Facebook is sending the clearest message yet that it intends to implement its own virtual currency, Credits, in a way that could be mandatory. This confirms months of speculation we’ve been hearing from developers. Because Facebook takes a 30% fee on Credits purchases, the decision could negatively impact the virtual goods revenue streams of some developers now — at least in the short term. If Facebook’s plan works like it intends, spending will eventually increase and developers will benefit.

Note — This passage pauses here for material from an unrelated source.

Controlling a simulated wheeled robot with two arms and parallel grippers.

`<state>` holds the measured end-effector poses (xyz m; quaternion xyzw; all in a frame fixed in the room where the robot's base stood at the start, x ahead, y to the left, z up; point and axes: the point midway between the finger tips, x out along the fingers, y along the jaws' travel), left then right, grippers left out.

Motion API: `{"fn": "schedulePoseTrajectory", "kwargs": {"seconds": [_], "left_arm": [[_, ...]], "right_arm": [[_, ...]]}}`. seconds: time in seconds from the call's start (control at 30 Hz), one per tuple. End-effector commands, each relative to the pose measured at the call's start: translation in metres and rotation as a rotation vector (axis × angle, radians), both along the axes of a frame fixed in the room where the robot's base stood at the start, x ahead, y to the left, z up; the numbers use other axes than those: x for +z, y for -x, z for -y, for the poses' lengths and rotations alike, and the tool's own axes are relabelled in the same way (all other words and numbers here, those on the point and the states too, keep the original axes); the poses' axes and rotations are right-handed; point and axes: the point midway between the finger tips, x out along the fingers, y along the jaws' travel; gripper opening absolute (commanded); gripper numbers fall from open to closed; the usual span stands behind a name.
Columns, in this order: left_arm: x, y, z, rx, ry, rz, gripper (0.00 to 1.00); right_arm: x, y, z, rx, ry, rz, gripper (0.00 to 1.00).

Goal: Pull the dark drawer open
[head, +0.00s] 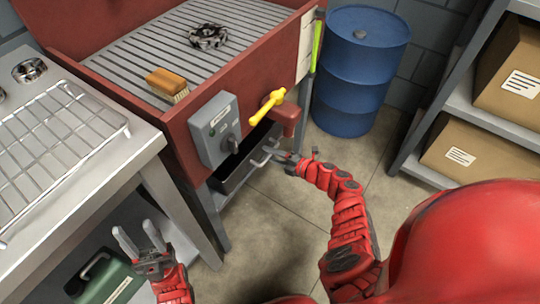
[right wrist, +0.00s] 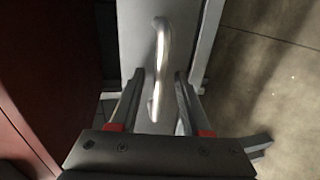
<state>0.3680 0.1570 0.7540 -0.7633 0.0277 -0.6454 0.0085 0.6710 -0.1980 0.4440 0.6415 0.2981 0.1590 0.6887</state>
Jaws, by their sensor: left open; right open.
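The dark drawer (head: 232,178) sits low under the red wash basin, and it looks shut or nearly so; the red basin hides part of it. Its pale bar handle (head: 262,159) faces my right gripper (head: 275,157). In the right wrist view the handle (right wrist: 161,50) stands out from the drawer's grey front (right wrist: 134,40). My right gripper (right wrist: 158,78) is open there, with a finger on each side of the handle's lower part. I cannot tell whether either finger touches it. My left gripper (head: 138,238) is open and empty, beside the grey table's leg.
The red basin (head: 180,115) carries a grey switch box (head: 212,125), a yellow-handled valve (head: 267,105) and a brush (head: 167,83). A wire rack (head: 55,150) lies on the left table. A blue barrel (head: 355,75) and shelves with boxes stand right. Floor before the drawer is partly clear.

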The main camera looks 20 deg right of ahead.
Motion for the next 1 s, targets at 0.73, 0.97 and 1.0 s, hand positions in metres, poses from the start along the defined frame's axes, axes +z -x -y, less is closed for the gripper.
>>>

At its f8 developer conference this week, company chief executive Mark Zuckerberg told Bloomberg that “‘there’s just going to be one currency that people use’ on all apps.” Later that day, Facebook’s Deb Liu was presenting about Facebook’s Credits plans, and she was asked if Facebook would continue to allow people to use third-party virtual currency services like Social Gold. She replied: “It’s still too early to tell, Credits is still in beta.”

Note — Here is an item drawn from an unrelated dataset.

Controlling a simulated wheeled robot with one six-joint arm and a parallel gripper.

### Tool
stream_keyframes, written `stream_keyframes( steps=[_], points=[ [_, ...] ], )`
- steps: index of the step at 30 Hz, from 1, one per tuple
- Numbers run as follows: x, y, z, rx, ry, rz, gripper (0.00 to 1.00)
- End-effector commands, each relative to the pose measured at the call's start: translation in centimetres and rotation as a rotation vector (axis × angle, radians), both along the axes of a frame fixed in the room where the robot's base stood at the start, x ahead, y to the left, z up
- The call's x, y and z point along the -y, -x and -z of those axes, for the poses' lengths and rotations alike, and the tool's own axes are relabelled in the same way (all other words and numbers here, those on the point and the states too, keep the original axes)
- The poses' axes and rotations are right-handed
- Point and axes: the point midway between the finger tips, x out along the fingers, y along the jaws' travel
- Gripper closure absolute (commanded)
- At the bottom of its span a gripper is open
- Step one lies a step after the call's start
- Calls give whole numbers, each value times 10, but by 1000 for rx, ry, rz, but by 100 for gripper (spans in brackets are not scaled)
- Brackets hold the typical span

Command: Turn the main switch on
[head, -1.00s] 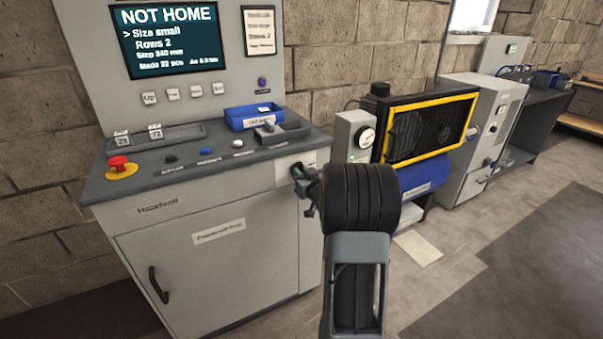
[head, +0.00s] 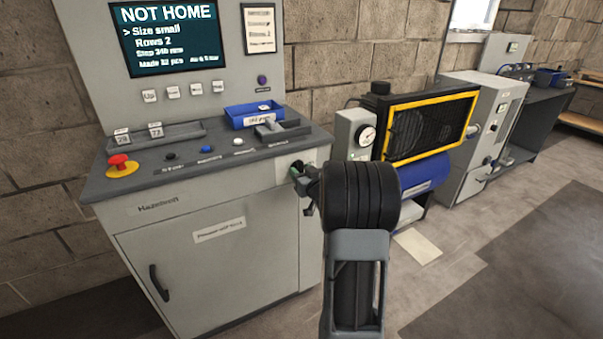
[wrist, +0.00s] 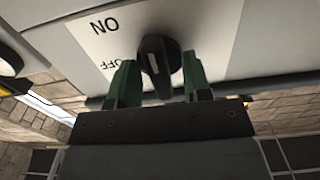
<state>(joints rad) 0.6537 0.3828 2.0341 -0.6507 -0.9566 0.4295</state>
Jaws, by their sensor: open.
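The main switch (wrist: 155,65) is a black rotary knob with a white line, on a white plate (wrist: 88,38) marked ON and OFF, which appear upside down in the wrist view. Its line runs nearly up and down in that picture; I cannot tell which mark it points to. My gripper (wrist: 157,82) is open, with one green finger on each side of the knob. I see small gaps, and no clear contact. In the head view my gripper (head: 301,182) is at the right end of the grey console (head: 205,265), and my arm and fingers hide the knob.
The console top carries a red stop button (head: 119,163), a blue button (head: 207,149) and a blue tray (head: 240,116). A screen (head: 168,38) reads NOT HOME. A yellow-framed guard (head: 430,128) and a gauge box (head: 351,133) stand to the right. The floor at the right is open.

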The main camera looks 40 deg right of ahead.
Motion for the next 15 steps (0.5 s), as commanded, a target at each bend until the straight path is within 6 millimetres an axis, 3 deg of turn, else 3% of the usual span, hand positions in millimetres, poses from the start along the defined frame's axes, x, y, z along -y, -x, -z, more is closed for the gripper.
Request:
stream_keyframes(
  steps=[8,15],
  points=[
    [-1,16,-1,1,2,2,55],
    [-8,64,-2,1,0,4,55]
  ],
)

Together with Zuckerberg’s statement, that sounds like it could be simply “no.” Another possibility is that third party virtual currency services can continue to exist, but will just be much less used than Credits, at least partially due to incentives Facebook will give to developers who use Credits – like free marketing.
To be clear, Facebook is also looking to work with third party payment companies for Credits. Liu said that these can include anyone from mobile payment providers to game cards to bank payment systems to reward cards, and it plans to get “100 to 200″ of them as options for purchasing Credits. The company already works with Zong for mobile payments and PayPal for web payments, and accepts credit cards directly. It partnered with Peanut Labs (via RockYou) and Trialpay last week to begin testing advertising offers that can be taken in exchange for Credits, and we wouldn’t be surprised to see it work with more companies there.